Katha Schultes Erstlingswerk "Unwesen": Schweineherz, Schweinsherz und die Seele

Ein Anti-Pop-Roman ist Katha Schultes Debüt "Unwesen" nicht. Eher Literatur, die nicht ganz zufällig im subkulturellen Milieu Hamburgs spielt - und versucht, das Verhältnis von Mensch und Tier aufs Neue zu ermessen.

Wissenschaftlich geschulter Blick auf das Draußen: Katha Schulte in ihrer Altonaer Fabriketage. Bild: Miguel Ferraz

HAMBURG taz | Im Buchregal von Katha Schulte stehen ein Thesaurus der exakten Wissenschaften, mehrere Wörterbücher sowie ein paar Titel medizinischen und zoologischen Inhalts. Der große, mit hellem Holzfußboden und einer Panorama-Fensterfront sehr wohnliche Raum im obersten Stock eines alten Fabrikgebäudes in Hamburg-Ottensen, bietet Raum für mehr als nur ein Bücherregal. Zumindest gibt es noch ein paar Sideboards, die mit Büchern, Vinyl-Schallplatten, Zeitschriften, Kunstkatalogen und Papieren jeglicher Art gefüllt sind.

In ein und demselben Haufen findet man hier zum Beispiel "Plato and a Platypus Walk into a Bar: Understanding Philosophy Through Jokes" als handliches Taschenbuch für unterwegs, darunter liegt "Die molekulare Invasion" des Critical Art Ensemble und der Band "Unfolding Perspectives: Beyond Identity - and beyond", Untertitel: "A dialogical discourse on the nature and intricacies of cultural exchange and knowledge transfer".
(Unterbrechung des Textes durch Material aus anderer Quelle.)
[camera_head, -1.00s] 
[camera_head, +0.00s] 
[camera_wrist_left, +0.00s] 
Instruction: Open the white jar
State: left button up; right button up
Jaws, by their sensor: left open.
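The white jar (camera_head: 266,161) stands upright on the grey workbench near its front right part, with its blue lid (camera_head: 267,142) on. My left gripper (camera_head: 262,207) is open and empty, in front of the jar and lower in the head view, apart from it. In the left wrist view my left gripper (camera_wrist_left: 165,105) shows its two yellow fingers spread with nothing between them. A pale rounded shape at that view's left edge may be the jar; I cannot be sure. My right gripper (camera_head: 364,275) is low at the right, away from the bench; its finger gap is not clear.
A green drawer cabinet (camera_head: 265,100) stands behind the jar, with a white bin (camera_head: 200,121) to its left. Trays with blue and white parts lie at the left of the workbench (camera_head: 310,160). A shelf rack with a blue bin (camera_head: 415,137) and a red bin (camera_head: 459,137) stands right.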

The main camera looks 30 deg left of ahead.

Mit der Arbeit an "serious stuff" wie dem letzteren verdient Katha Schulte ihr Geld als Text-Arbeiterin. Und wenn sie an ihrem Schreibtisch arbeitet, hat sie das eine, eingangs erwähnte Bücherregal genau im Rücken. Wer etwas genauer hinsieht, findet dort die deutlichsten Spuren ihrer schriftstellerischen Tätigkeit.

Neben "Mein zweites Herz" ist es vor allem ein Buch, dessen Titel seinen Weg in ihren Debüt-Roman gefunden hat: "Der Geist der Tiere". Müsste man "Unwesen" in maximal zwei Begriffspaaren beschreiben, wäre eine aus dem Vokabular des Buches geschnitzte Lösung: Fleischzeit/Geistzeit und Herz/Tier.

Als ich Katha von meiner Schnapsidee erzähle, "Unwesen" als eine Art Anti-Pop-Roman feiern zu wollen, versteigen wir uns in eine längere Hassrede über die Unsinnigkeit von Begriffen wie Pop-Kultur und Pop-Literatur, die zwangsläufig einer Abgrenzung von vermeintlich "echter", durchweg "höher" geschätzter Kultur beziehungsweise Literatur dienen müssen. Wäre "Unwesen" dann nicht doch, auf eine ganz perfide Art "Anti-Pop-Literatur" - als doppelte Verneinung? Die einfache Bejahung klingt sehr profan: "Unwesen" ist Literatur, ohne Einschränkungen.

Nur, dass die Geschichte eben in einem (sub)kulturellen Umfeld beginnt - einem Umfeld, das skrupellosere Chronisten gern der "Hamburger Schule" zuschreiben. In den Neunzigern gehörte Katha Schulte wie ihre namenlosen Protagonisten zu den konstitutiven Nachteulen, die den Kiez und generell die gesamte Hafengegend für sich und ihre Belange entdeckt hatten.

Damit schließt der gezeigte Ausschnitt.